Prataap Snacks Limited (PSL) reported its highest-ever quarterly revenue of ₹461.6 crore in Q3 FY26, marking a 3.8% year-on-year growth. The company achieved a significant turnaround in profitability, with PAT turning positive to ₹5.7 crore from a loss last year. Operating EBITDA improved to ₹20.3 crore. Despite margin contraction due to input costs and strategic investments in quick commerce, PSL's board approved a ₹425 crore state-of-the-art manufacturing facility near Indore to boost capacity and efficiency.

📉 The Financial Deep Dive

  • The Numbers: Prataap Snacks Limited (PSL) achieved its highest-ever quarterly revenue in Q3 FY26, reporting ₹461.6 crore (Rs. 4,615.8 million). This marks a 3.8% year-on-year (YoY) growth and a robust 6.9% quarter-on-quarter (QoQ) increase. Profitability saw a significant turnaround: Operating EBITDA stood at ₹20.3 crore (Rs. 203 million), a substantial leap from a loss of ₹-5.4 crore (Rs. -54 million) in Q3 FY25. The EBITDA margin was 4.4%. Profit After Tax (PAT) also turned positive, reaching ₹5.7 crore (Rs. 56.9 million) from a loss of ₹-14.7 crore (Rs. -147 million) YoY. Quarter-on-quarter, PAT grew 37.3%. Diluted EPS for the quarter was ₹2.38. For the nine-month period (9M FY26), operating EBITDA increased 40% YoY to ₹61.2 crore (Rs. 612.2 million), with PAT turning positive at ₹9.8 crore (Rs. 97.7 million) from a prior-year loss.
  • The Quality: While revenue growth is positive, the EBITDA margin contracted sequentially by 0.9 percentage points to 4.4%. Management attributed this to a rise in input costs, particularly palm oil, and front-loaded investments of approximately ₹9 crore in alternate channels like quick commerce. These investments are strategically positioned for future traction. The PAT turnaround from a significant loss is a strong indicator of improving operational efficiencies and sales volume.
  • The Grill: During the post-results commentary, MD Mr. Amit Kumat addressed the margin compression, clarifying that it was a deliberate choice to invest in future growth avenues like quick commerce and manage rising input prices. He expressed confidence in sustained topline growth and improved profitability driven by internal strategies including capacity expansion, multi-channel distribution, product segmentation, and efficiency gains, alongside favorable macroeconomic factors like stable inflation and lower interest rates. Management's guidance suggests a positive outlook, contingent on successful execution of these strategic initiatives.

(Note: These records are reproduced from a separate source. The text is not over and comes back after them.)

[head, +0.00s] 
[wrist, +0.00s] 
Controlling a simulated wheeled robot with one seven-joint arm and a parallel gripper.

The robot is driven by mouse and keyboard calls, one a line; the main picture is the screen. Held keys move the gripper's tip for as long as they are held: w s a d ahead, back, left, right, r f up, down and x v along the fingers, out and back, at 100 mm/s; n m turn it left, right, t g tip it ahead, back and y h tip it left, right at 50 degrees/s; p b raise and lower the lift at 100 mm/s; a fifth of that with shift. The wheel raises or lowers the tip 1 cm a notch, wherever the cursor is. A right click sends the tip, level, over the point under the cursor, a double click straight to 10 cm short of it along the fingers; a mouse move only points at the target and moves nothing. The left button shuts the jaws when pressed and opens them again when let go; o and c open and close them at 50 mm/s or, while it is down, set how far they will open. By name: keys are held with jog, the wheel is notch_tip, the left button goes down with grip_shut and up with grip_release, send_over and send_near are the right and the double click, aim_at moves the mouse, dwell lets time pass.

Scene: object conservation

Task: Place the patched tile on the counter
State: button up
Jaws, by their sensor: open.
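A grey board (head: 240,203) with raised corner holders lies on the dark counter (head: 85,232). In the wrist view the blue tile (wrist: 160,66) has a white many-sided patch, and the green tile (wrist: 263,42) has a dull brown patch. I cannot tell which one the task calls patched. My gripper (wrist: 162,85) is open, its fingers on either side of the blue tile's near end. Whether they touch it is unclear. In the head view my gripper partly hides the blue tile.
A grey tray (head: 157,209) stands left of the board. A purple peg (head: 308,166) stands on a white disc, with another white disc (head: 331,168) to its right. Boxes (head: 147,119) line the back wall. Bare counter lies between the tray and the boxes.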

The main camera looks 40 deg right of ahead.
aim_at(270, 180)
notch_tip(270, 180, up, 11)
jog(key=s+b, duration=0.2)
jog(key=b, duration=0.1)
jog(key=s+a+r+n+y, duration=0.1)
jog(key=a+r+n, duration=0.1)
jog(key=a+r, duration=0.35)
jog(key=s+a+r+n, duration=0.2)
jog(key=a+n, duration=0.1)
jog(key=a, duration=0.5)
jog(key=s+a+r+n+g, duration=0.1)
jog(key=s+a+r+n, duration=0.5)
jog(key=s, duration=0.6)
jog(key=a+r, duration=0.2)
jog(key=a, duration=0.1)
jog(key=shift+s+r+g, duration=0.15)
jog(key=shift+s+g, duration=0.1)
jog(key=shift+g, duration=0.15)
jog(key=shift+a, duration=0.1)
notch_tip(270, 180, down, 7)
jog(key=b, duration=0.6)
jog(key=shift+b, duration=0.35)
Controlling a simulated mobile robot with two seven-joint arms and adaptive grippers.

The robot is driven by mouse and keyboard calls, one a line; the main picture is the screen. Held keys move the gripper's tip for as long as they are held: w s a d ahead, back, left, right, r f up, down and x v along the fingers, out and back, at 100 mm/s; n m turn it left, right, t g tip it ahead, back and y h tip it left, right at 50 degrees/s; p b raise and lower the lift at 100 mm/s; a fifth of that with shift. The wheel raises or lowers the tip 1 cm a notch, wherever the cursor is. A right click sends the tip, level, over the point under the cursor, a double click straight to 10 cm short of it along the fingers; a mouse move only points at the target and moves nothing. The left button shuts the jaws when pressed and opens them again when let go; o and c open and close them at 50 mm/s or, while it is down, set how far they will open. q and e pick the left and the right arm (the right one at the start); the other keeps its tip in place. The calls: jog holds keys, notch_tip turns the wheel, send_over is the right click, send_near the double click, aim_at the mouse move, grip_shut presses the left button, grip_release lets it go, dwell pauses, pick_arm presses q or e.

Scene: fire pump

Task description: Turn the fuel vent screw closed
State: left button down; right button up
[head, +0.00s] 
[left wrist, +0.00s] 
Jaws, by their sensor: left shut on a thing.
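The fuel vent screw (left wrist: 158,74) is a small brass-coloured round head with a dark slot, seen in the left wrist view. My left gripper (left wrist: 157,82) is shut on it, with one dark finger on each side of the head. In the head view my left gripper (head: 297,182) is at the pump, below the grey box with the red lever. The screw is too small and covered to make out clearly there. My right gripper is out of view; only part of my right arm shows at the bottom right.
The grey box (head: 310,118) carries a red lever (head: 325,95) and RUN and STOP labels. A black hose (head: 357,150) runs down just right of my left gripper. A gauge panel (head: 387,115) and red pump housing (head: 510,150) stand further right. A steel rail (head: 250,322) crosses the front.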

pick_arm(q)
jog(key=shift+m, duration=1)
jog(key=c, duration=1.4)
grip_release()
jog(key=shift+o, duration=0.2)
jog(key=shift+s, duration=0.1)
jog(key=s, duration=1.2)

🚀 Strategic Analysis & Impact

  • The Event: The most significant announcement is the Board's approval for a new, state-of-the-art manufacturing facility near Indore, with a planned capacity of 60,000 MT. This project entails an investment of up to ₹425 crore. This substantial capital expenditure aims to significantly augment production capacity, integrate higher levels of automation for enhanced efficiency, and structurally improve the company’s margin profile over the medium to long term. This move signals a strong commitment to scaling operations and capturing market share in the competitive Indian snack food industry.
  • The Edge: The new facility's focus on higher automation is a key strategic advantage, promising cost efficiencies and improved product quality. Expansion into quick commerce channels, though impacting short-term margins, positions PSL to tap into the rapidly growing online grocery and instant delivery market. Progress in modern trade and export channels further diversifies revenue streams and geographical reach.

🚩 Risks & Outlook

  • Specific Risks: Volatility in key input costs, such as palm oil, could continue to pressure margins. The successful execution of the ₹425 crore manufacturing facility within budget and on schedule is crucial. Competition in the snack food market remains intense, requiring continuous product innovation and marketing efforts. The nascent quick commerce channel requires careful monitoring and effective strategy to yield expected returns.
  • The Forward View: Investors will be keen to observe the trajectory of margin recovery in the coming quarters as input cost pressures potentially ease and quick commerce investments mature. The development of the Indore plant will be a key monitorable for long-term capacity and margin enhancement. Management's focus on multi-channel distribution, including modern trade and exports, suggests a diversified growth strategy to watch for in FY27.